- _SHORT TASK_:
Using the listing below, report all lines holding the word "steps".

- _RECORDED INFORMATION_:
__________________________________________________

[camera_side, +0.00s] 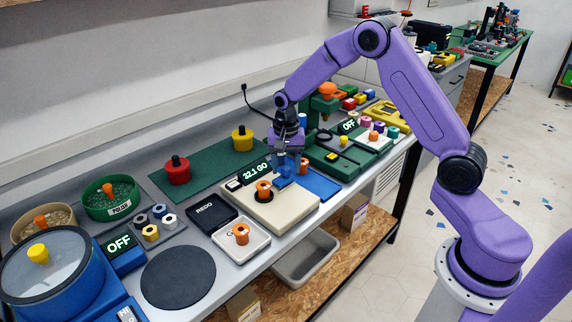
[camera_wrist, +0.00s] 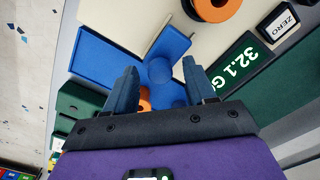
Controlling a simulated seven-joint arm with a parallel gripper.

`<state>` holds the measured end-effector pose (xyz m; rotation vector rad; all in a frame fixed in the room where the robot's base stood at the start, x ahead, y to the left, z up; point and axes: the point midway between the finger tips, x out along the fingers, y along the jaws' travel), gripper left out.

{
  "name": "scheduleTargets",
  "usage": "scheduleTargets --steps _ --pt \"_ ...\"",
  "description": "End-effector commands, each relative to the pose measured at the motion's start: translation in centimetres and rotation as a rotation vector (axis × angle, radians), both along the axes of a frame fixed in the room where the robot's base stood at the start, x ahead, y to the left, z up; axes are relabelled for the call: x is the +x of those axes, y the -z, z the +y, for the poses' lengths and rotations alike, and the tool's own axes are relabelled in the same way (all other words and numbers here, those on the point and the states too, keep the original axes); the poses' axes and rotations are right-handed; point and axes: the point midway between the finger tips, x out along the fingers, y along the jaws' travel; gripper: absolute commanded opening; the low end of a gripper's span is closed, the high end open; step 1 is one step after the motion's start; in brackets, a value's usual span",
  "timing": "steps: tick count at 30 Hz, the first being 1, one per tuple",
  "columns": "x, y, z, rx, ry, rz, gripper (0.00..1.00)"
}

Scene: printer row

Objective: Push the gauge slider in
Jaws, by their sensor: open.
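The gauge (camera_side: 285,217) is a beige block with a lit display (camera_side: 257,171) that reads 32.1 GO in the wrist view (camera_wrist: 240,63). An orange ringed part (camera_side: 264,187) with a dark centre sits on it; its edge shows at the top of the wrist view (camera_wrist: 213,9). The blue slider (camera_side: 284,181) lies beside that part, and its blue bar and round knob show in the wrist view (camera_wrist: 160,69). My gripper (camera_wrist: 160,86) is open, pointing down above the slider's outer end. The knob appears between the fingers; I cannot tell whether they touch it.
A blue plate (camera_side: 322,186) lies to the right of the gauge. A green machine (camera_side: 340,160) stands close on the right. The bench edge is near.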

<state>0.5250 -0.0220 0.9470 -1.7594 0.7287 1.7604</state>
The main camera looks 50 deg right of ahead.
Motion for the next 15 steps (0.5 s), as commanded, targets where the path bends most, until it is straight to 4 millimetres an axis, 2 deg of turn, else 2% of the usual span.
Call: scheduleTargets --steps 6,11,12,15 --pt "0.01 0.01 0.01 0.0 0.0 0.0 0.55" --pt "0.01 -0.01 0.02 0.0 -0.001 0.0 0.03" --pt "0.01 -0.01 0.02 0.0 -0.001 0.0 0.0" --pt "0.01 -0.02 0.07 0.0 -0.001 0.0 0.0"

__________________________________________________

- _ANSWER TO THE PROBLEM_:
  "usage": "scheduleTargets --steps _ --pt \"_ ...\"",
  "timing": "steps: tick count at 30 Hz, the first being 1, one per tuple",
Motion for the next 15 steps (0.5 s), as commanded, targets where the path bends most, until it is straight to 4 millimetres an axis, 2 deg of turn, else 2% of the usual span.
Call: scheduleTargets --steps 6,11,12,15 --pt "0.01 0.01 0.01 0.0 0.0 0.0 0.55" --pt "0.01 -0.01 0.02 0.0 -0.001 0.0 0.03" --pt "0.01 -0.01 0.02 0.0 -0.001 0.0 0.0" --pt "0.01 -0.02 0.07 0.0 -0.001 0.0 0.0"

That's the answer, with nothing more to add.